_Provided material_
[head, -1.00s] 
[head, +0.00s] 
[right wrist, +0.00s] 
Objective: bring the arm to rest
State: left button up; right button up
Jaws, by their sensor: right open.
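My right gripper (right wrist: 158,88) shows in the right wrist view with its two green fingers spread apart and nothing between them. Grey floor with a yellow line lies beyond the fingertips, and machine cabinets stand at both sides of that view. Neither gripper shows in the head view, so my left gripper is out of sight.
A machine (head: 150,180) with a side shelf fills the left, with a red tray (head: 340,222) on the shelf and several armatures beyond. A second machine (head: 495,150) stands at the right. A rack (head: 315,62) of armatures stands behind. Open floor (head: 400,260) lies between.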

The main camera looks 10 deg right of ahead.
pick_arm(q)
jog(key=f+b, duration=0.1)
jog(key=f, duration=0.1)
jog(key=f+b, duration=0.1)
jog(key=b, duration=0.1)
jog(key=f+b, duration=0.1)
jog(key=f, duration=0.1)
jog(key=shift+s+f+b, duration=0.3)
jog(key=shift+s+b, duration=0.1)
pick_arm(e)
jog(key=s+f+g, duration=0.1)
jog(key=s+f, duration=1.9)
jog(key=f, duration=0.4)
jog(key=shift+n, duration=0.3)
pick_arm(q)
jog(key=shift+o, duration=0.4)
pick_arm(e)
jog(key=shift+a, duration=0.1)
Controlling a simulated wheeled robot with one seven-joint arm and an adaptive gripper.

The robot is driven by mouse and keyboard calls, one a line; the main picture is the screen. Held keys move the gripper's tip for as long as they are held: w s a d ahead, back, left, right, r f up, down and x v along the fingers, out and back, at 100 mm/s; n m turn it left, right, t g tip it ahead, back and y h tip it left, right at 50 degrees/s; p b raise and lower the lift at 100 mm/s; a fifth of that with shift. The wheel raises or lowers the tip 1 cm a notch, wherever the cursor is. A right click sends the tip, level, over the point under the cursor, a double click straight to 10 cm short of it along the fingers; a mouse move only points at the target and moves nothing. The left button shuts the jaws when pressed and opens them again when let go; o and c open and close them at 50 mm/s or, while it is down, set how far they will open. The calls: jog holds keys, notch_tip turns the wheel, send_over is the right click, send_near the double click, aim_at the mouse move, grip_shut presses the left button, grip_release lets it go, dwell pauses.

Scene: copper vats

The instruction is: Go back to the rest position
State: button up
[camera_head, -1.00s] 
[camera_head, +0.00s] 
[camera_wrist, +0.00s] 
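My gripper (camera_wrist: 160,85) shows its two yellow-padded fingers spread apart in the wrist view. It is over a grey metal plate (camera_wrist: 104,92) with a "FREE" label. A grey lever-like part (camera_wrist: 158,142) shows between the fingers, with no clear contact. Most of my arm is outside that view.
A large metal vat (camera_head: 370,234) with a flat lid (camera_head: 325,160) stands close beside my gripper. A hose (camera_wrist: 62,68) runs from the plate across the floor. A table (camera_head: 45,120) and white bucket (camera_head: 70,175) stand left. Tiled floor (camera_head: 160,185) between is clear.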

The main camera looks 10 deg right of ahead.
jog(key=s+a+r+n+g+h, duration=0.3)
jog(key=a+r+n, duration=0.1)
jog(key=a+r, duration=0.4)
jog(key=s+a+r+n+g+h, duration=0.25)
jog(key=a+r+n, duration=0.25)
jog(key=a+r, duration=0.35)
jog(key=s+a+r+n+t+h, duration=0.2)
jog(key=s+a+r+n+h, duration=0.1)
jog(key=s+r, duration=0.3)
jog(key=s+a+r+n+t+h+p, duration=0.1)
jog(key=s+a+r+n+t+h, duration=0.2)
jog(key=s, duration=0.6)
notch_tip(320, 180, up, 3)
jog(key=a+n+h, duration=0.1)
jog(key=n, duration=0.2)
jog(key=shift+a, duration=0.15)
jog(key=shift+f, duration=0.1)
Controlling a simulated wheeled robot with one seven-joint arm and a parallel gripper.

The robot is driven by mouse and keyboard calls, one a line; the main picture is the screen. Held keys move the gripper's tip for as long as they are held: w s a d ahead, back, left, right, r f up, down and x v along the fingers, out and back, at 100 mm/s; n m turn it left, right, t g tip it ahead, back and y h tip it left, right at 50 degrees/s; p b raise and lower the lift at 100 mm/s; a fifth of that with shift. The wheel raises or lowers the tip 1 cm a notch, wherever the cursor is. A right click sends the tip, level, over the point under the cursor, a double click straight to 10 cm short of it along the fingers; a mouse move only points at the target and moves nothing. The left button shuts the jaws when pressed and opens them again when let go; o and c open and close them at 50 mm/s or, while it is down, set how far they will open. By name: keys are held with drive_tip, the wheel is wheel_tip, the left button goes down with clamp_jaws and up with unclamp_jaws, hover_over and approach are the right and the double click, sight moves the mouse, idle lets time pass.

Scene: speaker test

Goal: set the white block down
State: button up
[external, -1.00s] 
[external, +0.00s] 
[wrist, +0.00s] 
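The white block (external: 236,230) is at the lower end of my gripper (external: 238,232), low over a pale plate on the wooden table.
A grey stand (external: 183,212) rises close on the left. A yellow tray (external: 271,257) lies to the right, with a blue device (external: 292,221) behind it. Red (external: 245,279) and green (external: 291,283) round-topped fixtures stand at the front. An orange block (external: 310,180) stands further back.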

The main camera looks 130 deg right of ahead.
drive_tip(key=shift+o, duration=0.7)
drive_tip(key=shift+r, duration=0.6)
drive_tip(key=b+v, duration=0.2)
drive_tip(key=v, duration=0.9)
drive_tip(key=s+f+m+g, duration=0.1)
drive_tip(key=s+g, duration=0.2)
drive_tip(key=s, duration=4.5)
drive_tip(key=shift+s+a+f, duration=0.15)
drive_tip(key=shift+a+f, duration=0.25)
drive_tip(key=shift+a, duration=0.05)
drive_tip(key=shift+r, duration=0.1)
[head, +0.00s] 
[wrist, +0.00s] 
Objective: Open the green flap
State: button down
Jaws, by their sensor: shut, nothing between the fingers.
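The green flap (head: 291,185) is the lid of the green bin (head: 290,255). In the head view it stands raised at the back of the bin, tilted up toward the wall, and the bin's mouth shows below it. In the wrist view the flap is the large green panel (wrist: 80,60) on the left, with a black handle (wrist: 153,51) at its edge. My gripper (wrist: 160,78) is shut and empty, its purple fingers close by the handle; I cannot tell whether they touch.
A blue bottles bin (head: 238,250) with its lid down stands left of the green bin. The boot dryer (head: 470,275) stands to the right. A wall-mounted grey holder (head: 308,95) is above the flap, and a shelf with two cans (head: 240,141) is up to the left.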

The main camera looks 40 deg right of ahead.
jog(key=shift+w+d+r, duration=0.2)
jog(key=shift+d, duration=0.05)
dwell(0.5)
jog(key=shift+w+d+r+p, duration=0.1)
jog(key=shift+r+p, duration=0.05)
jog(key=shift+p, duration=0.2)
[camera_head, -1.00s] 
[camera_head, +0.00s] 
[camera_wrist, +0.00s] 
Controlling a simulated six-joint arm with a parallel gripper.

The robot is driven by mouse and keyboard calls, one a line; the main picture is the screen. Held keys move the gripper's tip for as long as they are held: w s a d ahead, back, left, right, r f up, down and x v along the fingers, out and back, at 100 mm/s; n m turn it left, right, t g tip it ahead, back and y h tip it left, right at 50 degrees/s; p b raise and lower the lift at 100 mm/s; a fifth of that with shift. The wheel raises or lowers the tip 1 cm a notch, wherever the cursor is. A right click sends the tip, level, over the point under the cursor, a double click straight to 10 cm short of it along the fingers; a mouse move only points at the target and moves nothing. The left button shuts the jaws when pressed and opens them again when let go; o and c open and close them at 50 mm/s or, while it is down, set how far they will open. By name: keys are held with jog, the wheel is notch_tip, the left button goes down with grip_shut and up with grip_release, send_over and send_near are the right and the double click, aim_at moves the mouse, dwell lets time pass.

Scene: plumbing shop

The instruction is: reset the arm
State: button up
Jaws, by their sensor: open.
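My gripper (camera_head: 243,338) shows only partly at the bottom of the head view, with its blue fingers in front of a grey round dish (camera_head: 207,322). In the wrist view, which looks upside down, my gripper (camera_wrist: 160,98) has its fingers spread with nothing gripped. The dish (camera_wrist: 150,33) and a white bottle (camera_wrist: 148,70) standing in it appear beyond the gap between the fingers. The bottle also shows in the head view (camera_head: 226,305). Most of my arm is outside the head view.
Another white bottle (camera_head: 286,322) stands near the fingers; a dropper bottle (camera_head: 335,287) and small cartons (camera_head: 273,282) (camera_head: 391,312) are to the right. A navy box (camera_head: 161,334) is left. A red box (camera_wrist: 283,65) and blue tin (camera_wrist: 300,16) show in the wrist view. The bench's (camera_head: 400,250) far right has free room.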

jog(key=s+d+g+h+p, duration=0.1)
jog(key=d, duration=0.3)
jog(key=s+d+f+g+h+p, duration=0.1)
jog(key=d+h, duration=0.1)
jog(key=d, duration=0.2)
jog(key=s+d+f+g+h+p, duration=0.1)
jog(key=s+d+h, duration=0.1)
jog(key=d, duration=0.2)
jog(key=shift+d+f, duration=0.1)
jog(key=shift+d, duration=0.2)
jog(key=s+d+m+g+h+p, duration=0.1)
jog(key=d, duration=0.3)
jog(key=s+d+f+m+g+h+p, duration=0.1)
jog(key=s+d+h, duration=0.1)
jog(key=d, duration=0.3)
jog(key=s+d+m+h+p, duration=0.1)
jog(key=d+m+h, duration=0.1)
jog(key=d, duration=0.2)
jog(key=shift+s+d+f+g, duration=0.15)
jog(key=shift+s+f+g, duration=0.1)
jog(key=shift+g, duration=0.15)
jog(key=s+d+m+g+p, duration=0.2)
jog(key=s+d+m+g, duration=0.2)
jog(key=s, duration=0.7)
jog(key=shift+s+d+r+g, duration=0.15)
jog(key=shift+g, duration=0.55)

_Do this_
Check each line above for the string "instruction" and show the ones that have it.

_Answer for the task_
The instruction is: Go back to the rest position
The instruction is: reset the arm

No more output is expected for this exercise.